*Required task:*
For the listing that follows, give again exactly the lines from the one with "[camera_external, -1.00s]" to the one with "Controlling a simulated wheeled", including both.

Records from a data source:

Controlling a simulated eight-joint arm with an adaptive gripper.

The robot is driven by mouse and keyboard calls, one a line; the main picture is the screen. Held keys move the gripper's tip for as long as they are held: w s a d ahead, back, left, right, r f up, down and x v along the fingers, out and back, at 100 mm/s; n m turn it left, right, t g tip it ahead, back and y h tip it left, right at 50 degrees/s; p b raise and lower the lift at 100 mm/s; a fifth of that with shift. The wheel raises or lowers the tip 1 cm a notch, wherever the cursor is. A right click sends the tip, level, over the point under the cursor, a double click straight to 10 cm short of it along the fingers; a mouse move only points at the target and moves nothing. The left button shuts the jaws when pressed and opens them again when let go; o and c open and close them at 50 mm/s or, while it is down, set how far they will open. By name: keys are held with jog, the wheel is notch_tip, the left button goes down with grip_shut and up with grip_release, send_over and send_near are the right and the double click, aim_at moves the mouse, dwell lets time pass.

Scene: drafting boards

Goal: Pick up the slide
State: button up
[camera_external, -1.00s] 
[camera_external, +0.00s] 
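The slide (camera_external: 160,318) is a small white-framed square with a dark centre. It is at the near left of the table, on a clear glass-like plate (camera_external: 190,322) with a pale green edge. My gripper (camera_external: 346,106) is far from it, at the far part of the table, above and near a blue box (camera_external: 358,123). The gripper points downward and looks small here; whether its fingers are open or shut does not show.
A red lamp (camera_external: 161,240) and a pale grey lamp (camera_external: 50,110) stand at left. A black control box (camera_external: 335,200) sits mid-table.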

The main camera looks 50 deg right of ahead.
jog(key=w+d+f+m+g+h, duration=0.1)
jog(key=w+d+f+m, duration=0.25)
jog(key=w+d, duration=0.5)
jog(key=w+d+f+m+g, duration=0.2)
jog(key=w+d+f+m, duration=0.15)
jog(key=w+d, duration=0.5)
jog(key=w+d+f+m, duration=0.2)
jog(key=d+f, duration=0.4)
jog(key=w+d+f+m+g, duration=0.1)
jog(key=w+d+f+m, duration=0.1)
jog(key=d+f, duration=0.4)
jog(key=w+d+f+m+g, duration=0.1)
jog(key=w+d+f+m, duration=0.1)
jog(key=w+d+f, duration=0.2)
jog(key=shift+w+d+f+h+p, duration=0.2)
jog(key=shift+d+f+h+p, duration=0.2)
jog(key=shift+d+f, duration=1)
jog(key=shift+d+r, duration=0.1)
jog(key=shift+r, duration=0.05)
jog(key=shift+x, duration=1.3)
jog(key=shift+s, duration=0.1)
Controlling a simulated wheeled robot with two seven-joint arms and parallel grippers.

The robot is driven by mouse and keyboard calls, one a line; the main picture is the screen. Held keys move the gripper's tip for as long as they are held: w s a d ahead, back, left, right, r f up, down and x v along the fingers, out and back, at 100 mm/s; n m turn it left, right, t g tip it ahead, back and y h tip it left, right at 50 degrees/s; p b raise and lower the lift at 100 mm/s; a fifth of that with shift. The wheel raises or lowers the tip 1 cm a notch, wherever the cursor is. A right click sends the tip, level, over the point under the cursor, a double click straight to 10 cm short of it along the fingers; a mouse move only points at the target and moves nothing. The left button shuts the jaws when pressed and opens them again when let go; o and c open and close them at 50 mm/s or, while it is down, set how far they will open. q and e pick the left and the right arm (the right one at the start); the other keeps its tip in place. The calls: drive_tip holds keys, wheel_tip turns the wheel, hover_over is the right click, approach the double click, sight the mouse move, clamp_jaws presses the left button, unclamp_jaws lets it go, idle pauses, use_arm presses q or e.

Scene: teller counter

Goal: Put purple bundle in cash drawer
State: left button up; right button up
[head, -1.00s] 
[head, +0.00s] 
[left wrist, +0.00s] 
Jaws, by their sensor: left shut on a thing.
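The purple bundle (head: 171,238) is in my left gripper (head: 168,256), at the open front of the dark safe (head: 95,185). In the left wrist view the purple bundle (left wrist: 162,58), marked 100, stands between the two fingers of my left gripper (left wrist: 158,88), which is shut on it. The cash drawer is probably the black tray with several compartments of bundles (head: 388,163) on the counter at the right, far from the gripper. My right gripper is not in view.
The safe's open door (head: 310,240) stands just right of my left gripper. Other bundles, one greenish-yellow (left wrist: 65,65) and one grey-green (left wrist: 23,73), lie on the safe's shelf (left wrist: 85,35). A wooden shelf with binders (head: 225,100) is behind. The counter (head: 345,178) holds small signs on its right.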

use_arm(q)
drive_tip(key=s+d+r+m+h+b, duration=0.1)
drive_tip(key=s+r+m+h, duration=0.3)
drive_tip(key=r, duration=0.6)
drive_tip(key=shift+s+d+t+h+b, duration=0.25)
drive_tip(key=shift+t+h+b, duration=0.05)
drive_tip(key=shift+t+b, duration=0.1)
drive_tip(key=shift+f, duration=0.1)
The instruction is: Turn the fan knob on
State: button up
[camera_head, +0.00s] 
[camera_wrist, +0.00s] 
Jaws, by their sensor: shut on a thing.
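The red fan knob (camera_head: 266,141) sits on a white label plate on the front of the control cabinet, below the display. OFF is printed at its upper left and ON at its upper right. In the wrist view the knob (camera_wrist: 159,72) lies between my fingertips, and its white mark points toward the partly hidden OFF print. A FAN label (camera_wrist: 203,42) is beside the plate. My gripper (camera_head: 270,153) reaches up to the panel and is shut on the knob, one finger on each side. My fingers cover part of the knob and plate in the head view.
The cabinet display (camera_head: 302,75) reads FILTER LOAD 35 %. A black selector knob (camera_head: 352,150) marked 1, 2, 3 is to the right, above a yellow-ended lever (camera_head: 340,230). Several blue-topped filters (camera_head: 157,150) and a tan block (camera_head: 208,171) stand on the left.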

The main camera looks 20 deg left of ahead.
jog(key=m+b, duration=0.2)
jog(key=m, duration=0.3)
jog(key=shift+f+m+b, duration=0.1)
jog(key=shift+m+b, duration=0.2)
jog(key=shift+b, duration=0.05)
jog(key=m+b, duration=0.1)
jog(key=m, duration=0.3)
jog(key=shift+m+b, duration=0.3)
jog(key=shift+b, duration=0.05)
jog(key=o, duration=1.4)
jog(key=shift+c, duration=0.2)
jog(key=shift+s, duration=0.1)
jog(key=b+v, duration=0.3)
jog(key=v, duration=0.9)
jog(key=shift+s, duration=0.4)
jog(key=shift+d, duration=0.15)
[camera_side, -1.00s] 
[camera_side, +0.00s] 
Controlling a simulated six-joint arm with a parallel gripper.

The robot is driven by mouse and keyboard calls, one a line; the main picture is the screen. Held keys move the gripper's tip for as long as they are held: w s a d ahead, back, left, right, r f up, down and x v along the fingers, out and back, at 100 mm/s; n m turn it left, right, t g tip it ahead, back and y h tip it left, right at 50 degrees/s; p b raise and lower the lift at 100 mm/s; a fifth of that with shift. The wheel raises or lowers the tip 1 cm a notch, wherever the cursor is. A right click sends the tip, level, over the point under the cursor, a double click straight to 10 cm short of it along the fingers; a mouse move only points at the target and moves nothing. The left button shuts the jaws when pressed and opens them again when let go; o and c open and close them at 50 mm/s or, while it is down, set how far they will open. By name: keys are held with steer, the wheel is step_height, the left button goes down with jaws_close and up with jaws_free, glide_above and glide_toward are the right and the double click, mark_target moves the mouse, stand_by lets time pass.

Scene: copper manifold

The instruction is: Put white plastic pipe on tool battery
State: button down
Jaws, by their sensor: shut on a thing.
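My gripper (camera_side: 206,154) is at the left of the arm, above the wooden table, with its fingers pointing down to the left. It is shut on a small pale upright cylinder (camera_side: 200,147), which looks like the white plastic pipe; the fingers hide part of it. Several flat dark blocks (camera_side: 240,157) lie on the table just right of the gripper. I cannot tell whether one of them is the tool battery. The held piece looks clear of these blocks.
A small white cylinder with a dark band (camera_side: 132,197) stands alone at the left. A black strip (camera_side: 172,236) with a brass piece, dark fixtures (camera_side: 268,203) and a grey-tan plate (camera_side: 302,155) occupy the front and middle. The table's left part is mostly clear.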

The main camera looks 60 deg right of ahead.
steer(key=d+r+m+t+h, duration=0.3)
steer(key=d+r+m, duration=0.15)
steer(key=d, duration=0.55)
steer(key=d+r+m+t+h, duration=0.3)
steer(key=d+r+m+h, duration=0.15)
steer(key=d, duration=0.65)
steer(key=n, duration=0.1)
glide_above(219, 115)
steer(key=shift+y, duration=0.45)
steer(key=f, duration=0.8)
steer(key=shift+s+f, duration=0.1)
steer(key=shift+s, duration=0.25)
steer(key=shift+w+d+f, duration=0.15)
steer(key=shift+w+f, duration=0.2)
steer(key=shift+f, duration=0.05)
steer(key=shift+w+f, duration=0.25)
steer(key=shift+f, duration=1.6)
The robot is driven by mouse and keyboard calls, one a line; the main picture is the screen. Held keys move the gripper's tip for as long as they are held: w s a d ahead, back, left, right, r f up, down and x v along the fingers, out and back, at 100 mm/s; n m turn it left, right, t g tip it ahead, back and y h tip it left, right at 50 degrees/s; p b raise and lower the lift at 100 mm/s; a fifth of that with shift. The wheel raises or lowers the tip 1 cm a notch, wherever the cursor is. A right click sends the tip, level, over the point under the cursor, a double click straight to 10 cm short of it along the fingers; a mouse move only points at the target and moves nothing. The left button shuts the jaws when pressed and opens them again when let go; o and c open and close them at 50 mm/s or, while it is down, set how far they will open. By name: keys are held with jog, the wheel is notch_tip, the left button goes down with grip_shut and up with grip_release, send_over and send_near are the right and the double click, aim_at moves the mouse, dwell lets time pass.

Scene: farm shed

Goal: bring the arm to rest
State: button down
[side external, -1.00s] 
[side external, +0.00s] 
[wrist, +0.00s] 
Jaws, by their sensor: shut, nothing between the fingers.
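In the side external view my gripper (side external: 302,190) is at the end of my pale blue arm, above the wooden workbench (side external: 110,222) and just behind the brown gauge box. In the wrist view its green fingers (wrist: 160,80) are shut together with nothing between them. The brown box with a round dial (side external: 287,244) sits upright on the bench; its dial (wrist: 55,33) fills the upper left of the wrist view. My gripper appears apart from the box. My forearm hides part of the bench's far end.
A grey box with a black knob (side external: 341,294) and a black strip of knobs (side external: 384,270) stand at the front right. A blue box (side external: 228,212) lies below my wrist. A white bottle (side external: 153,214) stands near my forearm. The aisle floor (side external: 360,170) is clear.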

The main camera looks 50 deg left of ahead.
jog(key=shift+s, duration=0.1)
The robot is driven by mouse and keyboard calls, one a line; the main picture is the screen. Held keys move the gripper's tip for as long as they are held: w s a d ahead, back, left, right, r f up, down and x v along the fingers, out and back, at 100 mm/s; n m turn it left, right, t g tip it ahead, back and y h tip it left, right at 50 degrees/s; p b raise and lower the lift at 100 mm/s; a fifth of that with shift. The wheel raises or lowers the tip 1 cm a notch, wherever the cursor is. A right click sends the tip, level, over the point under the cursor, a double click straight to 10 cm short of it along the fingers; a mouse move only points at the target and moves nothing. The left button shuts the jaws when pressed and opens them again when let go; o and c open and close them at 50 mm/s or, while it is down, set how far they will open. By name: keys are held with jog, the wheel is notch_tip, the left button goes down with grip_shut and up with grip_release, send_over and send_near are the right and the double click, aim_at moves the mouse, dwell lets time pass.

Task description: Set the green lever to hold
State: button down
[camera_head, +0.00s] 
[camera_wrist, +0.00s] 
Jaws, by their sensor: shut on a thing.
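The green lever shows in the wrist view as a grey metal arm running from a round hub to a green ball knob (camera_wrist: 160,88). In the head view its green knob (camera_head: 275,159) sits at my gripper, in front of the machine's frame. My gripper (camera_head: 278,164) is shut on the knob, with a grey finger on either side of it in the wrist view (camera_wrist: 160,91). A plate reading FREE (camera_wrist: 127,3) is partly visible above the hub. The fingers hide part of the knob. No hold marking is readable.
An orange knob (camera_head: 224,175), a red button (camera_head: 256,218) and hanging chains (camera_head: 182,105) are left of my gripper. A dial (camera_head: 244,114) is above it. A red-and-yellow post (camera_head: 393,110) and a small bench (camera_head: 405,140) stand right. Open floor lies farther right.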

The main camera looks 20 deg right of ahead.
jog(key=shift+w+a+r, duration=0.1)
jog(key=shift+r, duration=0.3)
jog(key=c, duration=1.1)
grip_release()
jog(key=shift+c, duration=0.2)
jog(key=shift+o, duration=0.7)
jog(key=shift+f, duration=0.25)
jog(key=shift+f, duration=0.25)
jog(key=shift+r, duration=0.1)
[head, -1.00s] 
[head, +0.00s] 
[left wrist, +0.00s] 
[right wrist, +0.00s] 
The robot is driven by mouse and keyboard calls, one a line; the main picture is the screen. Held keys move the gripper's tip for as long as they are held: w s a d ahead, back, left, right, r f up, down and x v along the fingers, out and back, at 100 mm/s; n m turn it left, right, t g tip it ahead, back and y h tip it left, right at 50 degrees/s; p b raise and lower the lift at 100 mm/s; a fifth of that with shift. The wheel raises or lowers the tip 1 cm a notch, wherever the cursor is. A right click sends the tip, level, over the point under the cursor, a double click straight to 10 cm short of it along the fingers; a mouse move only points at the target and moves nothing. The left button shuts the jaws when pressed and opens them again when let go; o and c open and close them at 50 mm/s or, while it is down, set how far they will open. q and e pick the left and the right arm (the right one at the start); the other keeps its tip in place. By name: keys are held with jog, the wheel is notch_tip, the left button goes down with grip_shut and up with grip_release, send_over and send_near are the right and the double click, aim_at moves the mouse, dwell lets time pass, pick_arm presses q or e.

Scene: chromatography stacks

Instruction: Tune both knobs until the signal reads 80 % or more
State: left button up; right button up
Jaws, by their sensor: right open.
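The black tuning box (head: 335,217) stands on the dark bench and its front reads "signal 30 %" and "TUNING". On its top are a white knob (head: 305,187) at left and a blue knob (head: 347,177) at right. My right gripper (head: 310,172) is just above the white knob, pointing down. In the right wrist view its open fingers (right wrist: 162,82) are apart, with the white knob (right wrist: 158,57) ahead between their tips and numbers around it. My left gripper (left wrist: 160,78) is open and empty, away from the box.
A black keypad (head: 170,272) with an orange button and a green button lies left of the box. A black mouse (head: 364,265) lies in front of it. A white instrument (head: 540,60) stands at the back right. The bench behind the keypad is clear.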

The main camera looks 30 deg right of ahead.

*Result:*
[camera_external, -1.00s] 
[camera_external, +0.00s] 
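The slide (camera_external: 160,318) is a small white-framed square with a dark centre. It is at the near left of the table, on a clear glass-like plate (camera_external: 190,322) with a pale green edge. My gripper (camera_external: 346,106) is far from it, at the far part of the table, above and near a blue box (camera_external: 358,123). The gripper points downward and looks small here; whether its fingers are open or shut does not show.
A red lamp (camera_external: 161,240) and a pale grey lamp (camera_external: 50,110) stand at left. A black control box (camera_external: 335,200) sits mid-table.

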The main camera looks 50 deg right of ahead.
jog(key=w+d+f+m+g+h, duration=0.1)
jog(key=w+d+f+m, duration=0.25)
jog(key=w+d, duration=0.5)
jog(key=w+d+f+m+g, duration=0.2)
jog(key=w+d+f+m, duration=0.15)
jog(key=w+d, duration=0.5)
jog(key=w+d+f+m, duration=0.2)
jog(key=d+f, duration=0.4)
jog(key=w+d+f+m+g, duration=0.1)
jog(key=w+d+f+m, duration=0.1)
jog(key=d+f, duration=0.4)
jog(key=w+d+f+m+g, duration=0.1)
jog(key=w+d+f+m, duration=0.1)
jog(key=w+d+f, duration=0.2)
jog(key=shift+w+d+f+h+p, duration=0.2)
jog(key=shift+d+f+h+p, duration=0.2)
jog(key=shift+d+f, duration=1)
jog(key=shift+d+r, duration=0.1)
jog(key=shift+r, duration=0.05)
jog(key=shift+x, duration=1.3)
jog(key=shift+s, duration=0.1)
Controlling a simulated wheeled robot with two seven-joint arms and parallel grippers.

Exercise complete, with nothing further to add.